A JMJ foi um evento ao qual o Papa não poderia faltar. Mas e as outras viagens?
Depois do Rio, veio outro convite, e depois outro. Simplesmente respondi que sim, deixando, de alguma maneira, me "levar". E agora sinto que preciso viajar, ir visitar as igrejas e estimular as sementes da esperança que existem por lá.
O quanto lhe pesam essas viagens internacionais, do ponto de vista físico?
Essas viagens são pesadas, mas vamos dizer que no momento consigo levá-las. Talvez elas me pesem mais a partir do ponto de vista psicológico do que a partir do ponto de vista físico. Serviria-me mais usar este tempo para ler, para se preparar. Uma viagem não apenas te ocupa durante os dias em que estás fora, no país ou nos países que visitas.

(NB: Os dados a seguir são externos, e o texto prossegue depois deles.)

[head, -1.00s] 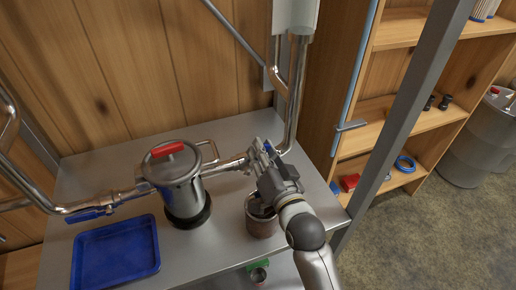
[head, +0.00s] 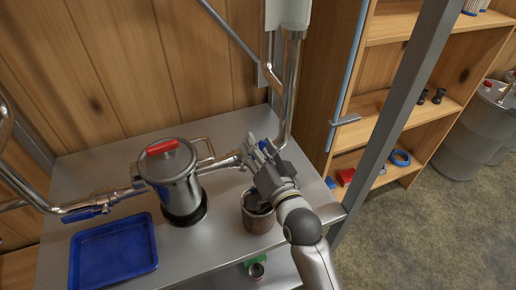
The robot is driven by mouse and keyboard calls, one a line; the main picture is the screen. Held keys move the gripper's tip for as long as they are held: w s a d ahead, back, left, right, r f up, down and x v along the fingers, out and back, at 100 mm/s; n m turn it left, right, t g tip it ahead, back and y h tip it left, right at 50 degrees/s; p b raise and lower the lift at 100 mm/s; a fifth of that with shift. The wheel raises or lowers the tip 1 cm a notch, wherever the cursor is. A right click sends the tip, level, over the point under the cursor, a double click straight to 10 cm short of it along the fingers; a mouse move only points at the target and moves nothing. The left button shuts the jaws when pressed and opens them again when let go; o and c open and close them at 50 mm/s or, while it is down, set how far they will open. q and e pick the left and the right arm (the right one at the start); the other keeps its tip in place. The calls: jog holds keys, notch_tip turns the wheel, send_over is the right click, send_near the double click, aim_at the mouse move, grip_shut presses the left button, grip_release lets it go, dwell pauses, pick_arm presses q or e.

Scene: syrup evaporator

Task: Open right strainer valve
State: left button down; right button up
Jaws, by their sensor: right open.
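The steel strainer pot (head: 170,177) with a red lid handle stands on the metal table, with pipes joining it on both sides. The right strainer valve sits on the pipe (head: 222,162) right of the pot. My right gripper (head: 259,150) is open at this valve, its fingers covering most of it. A little blue shows among the fingers; I cannot tell whether they touch the handle. The left valve's blue handle (head: 86,214) lies along the left pipe. My left gripper is not in view.
A blue tray (head: 113,254) lies at the table's front left. A brown-grey cup (head: 257,219) stands just below my right gripper. A vertical steel pipe (head: 290,88) rises behind it. A grey post (head: 400,95) and wooden shelves (head: 408,112) are to the right.

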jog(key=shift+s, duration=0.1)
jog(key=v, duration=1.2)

Há também a preparação, o que normalmente ocorre em períodos em que existe também todo o trabalho normal para ser feito. Quando retorno para casa, no Vaticano, geralmente no primeiro dia após a chegada estou bastante cansado e preciso me recompor. Mas sempre carrego comigo rostos, depoimentos, imagens, experiências... Uma riqueza inimaginável, que sempre me leva a dizer: "Valeu a pena".
Você mudou alguma coisa na agenda já estabelecida de viagens papais?

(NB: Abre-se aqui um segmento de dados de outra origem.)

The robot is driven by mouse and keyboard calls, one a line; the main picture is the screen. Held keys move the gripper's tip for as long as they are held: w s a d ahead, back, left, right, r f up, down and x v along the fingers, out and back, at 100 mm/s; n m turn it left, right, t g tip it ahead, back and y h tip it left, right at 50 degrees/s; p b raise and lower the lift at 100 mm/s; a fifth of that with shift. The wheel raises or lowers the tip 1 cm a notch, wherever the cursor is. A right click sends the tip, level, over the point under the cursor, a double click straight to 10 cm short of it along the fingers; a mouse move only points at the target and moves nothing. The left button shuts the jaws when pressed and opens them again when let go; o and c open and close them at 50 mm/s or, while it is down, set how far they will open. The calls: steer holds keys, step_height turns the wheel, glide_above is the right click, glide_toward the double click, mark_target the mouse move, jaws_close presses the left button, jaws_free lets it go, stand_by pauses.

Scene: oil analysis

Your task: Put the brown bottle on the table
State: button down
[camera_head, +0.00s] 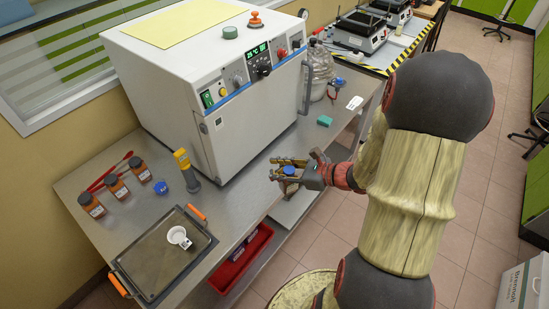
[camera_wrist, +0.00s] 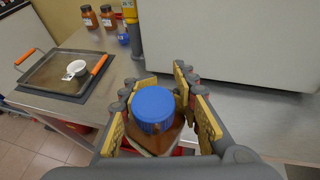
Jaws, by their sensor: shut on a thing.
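My gripper (camera_head: 290,170) is at the front edge of the metal table (camera_head: 240,194), in front of the white oven. It is shut on a brown bottle with a blue cap (camera_head: 289,171). In the wrist view the brown bottle (camera_wrist: 153,115) stands upright between the yellow-padded fingers (camera_wrist: 160,110), cap toward the camera. The bottle's base is hidden, so I cannot tell whether it touches the table. In the head view the fingers hide most of its body.
A tray with orange handles (camera_head: 150,262) holds a small white cup (camera_head: 178,236). Several brown bottles (camera_head: 116,187) stand at the far left.

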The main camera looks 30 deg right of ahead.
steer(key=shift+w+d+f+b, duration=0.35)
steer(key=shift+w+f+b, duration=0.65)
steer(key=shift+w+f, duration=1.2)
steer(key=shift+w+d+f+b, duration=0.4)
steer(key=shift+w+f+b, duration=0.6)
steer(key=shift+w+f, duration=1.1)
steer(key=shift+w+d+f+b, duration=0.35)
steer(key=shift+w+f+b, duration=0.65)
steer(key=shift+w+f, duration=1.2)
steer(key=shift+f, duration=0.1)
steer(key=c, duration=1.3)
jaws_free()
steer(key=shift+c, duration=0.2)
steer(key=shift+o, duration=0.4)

Não muito. Tratei, por exemplo, de eliminar completamente os almoços com representantes. É natural que tanto as autoridades institucionais do país visitado, quanto os bispos, desejem celebrar o hóspede que chega. Não tenho nada contra a ser acompanhado na mesa. Recordemo-nos que o Evangelho está cheio de histórias e depoimentos que justamente descrevem circunstâncias como esta: o primeiro milagre de Jesus acontece durante um banquete de bodas [...] Mas se a agenda de viagem, como quase sempre acontece, já está muito cheia de encontros, prefiro comer de maneira simples e rápida. Basta-me pouco, um pouco de arroz e um pouco de verduras. Normalmente almoço com as companhias mais estreitas, mais íntimas: geralmente são o núncio apostólico do país visitado e o responsável pela organização das viagens, que antes era o Dr. Alberto Gasbarri e agora é o Monsenhor Mauricio Rueda Beltz. O comandante Domenico Gianni junta-se a nós com outros dois gendarmes, dois guardas suíços e, para concluir, os meus dois auxiliares de câmara, que são muito bons: são pais de família e sabem fazer as coisas direito.
O que você sente frente ao entusiasmo das pessoas que o esperam durante horas para vê-lo passar pelas ruas?
O primeiro sentimento é de que quem sabe lá fora estejam as pessoas gritando "Hosana!", mas como lemos no Evangelho, também podem estar aqueles que gritam "Crucifiquem-no!". Um segundo sentimento extraio de um episódio que li em algum lugar. Trata-se de uma frase que o então cardeal Albino Luciani disse a propósito dos aplausos que um grupo de coroinhas dedicou-lhe ao recebê-lo. Ele disse mais ou menos assim: "Mas, vocês imaginam que o burrinho em que Jesus ia sentado na entrada triunfal de Jerusalém poderia pensar que os aplausos eram para ele?". O Papa, portanto, deve estar ciente de que ele "leva" Jesus, testemunha Jesus e a sua proximidade, intimidade e ternura para com todas as criaturas, especialmente para aqueles que sofrem. Por isso, algumas vezes pedi para aqueles que gritam "Viva o Papa!" que gritassem "Viva Jesus!".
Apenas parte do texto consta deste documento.